* **WHAT NEEDS TO BE DONE**: Each record below should appear again exactly as written.

* **INPUT**:
-*-*-

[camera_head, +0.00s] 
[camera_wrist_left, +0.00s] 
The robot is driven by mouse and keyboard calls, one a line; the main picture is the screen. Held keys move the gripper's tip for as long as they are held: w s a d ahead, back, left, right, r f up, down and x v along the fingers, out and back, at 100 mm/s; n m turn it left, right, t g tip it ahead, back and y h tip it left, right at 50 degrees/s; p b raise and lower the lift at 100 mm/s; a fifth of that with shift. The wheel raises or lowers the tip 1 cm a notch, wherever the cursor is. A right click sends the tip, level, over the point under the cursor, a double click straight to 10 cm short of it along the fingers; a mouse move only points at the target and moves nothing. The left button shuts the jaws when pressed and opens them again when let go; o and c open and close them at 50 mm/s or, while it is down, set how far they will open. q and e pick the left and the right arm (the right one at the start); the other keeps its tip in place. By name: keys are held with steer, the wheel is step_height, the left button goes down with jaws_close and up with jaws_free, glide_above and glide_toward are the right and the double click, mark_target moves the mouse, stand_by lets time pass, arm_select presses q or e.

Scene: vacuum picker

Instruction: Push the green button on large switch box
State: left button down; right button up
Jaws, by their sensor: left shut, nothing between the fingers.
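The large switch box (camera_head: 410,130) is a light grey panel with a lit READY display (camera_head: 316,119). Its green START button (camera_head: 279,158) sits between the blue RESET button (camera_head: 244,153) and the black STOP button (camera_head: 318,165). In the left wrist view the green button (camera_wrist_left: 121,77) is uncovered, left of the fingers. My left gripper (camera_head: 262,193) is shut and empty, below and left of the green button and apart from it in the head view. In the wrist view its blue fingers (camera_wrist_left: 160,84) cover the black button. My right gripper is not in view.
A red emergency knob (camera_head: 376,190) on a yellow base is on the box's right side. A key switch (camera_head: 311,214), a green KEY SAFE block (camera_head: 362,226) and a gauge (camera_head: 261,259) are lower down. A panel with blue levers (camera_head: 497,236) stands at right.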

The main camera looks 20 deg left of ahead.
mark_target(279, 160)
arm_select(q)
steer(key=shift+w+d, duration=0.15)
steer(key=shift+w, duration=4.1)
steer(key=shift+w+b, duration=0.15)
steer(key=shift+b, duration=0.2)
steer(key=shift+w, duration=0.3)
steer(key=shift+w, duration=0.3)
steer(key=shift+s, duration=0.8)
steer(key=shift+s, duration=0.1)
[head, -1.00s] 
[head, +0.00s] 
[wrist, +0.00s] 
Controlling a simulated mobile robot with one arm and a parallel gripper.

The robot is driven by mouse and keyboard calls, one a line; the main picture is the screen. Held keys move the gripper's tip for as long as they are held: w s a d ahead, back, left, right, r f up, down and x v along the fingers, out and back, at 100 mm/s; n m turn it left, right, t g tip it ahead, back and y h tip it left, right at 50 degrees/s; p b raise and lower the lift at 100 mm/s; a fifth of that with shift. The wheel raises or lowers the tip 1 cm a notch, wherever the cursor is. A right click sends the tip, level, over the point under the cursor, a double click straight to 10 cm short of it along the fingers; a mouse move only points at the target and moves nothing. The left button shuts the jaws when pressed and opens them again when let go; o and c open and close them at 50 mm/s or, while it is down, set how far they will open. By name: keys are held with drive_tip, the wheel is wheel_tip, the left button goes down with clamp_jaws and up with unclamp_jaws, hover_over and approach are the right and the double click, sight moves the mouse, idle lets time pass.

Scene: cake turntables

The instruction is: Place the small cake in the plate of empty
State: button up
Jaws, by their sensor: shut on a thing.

-*-*-

* **THE REPLY**:
[camera_head, +0.00s] 
[camera_wrist_left, +0.00s] 
The robot is driven by mouse and keyboard calls, one a line; the main picture is the screen. Held keys move the gripper's tip for as long as they are held: w s a d ahead, back, left, right, r f up, down and x v along the fingers, out and back, at 100 mm/s; n m turn it left, right, t g tip it ahead, back and y h tip it left, right at 50 degrees/s; p b raise and lower the lift at 100 mm/s; a fifth of that with shift. The wheel raises or lowers the tip 1 cm a notch, wherever the cursor is. A right click sends the tip, level, over the point under the cursor, a double click straight to 10 cm short of it along the fingers; a mouse move only points at the target and moves nothing. The left button shuts the jaws when pressed and opens them again when let go; o and c open and close them at 50 mm/s or, while it is down, set how far they will open. q and e pick the left and the right arm (the right one at the start); the other keeps its tip in place. By name: keys are held with steer, the wheel is step_height, the left button goes down with jaws_close and up with jaws_free, glide_above and glide_toward are the right and the double click, mark_target moves the mouse, stand_by lets time pass, arm_select presses q or e.

Scene: vacuum picker

Instruction: Push the green button on large switch box
State: left button down; right button up
Jaws, by their sensor: left shut, nothing between the fingers.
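The large switch box (camera_head: 410,130) is a light grey panel with a lit READY display (camera_head: 316,119). Its green START button (camera_head: 279,158) sits between the blue RESET button (camera_head: 244,153) and the black STOP button (camera_head: 318,165). In the left wrist view the green button (camera_wrist_left: 121,77) is uncovered, left of the fingers. My left gripper (camera_head: 262,193) is shut and empty, below and left of the green button and apart from it in the head view. In the wrist view its blue fingers (camera_wrist_left: 160,84) cover the black button. My right gripper is not in view.
A red emergency knob (camera_head: 376,190) on a yellow base is on the box's right side. A key switch (camera_head: 311,214), a green KEY SAFE block (camera_head: 362,226) and a gauge (camera_head: 261,259) are lower down. A panel with blue levers (camera_head: 497,236) stands at right.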

The main camera looks 20 deg left of ahead.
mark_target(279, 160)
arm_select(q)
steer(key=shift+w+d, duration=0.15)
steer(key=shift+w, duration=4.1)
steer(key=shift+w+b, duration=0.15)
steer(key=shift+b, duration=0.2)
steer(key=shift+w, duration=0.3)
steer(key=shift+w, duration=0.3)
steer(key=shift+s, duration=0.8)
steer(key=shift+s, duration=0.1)
[head, -1.00s] 
[head, +0.00s] 
[wrist, +0.00s] 
Controlling a simulated mobile robot with one arm and a parallel gripper.

The robot is driven by mouse and keyboard calls, one a line; the main picture is the screen. Held keys move the gripper's tip for as long as they are held: w s a d ahead, back, left, right, r f up, down and x v along the fingers, out and back, at 100 mm/s; n m turn it left, right, t g tip it ahead, back and y h tip it left, right at 50 degrees/s; p b raise and lower the lift at 100 mm/s; a fifth of that with shift. The wheel raises or lowers the tip 1 cm a notch, wherever the cursor is. A right click sends the tip, level, over the point under the cursor, a double click straight to 10 cm short of it along the fingers; a mouse move only points at the target and moves nothing. The left button shuts the jaws when pressed and opens them again when let go; o and c open and close them at 50 mm/s or, while it is down, set how far they will open. By name: keys are held with drive_tip, the wheel is wheel_tip, the left button goes down with clamp_jaws and up with unclamp_jaws, hover_over and approach are the right and the double click, sight moves the mouse, idle lets time pass.

Scene: cake turntables

The instruction is: Place the small cake in the plate of empty
State: button up
Jaws, by their sensor: shut on a thing.

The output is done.